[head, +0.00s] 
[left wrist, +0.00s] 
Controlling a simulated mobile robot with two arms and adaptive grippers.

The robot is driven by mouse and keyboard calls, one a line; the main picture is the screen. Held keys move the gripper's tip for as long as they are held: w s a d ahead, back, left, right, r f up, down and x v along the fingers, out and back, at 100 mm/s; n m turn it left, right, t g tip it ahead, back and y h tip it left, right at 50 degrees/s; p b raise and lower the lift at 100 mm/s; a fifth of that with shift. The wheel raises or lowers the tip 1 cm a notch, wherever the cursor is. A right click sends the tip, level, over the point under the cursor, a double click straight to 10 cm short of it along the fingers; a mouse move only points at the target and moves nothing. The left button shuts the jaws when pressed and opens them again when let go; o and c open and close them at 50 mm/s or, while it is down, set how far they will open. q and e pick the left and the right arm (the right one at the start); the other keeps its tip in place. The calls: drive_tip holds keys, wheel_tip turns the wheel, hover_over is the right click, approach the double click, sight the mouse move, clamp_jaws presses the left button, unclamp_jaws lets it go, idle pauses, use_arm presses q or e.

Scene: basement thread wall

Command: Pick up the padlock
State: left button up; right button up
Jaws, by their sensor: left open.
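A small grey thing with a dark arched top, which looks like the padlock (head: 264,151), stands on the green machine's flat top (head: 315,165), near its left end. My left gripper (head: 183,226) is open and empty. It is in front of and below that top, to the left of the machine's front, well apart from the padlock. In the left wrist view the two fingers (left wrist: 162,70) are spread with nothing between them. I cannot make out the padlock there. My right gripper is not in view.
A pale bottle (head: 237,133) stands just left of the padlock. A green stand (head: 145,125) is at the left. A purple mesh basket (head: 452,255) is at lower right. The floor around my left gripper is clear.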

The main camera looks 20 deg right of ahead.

###

◆ DIRECTIONS FOR THIS TASK ◆
Set down exactly what runs from the line with "Scene: basement thread wall" to the last line of the data above, including both of those lines and no others.

◆ OUTPUT FOR THIS EXERCISE ◆
Scene: basement thread wall

Command: Pick up the padlock
State: left button up; right button up
Jaws, by their sensor: left open.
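A small grey thing with a dark arched top, which looks like the padlock (head: 264,151), stands on the green machine's flat top (head: 315,165), near its left end. My left gripper (head: 183,226) is open and empty. It is in front of and below that top, to the left of the machine's front, well apart from the padlock. In the left wrist view the two fingers (left wrist: 162,70) are spread with nothing between them. I cannot make out the padlock there. My right gripper is not in view.
A pale bottle (head: 237,133) stands just left of the padlock. A green stand (head: 145,125) is at the left. A purple mesh basket (head: 452,255) is at lower right. The floor around my left gripper is clear.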

The main camera looks 20 deg right of ahead.

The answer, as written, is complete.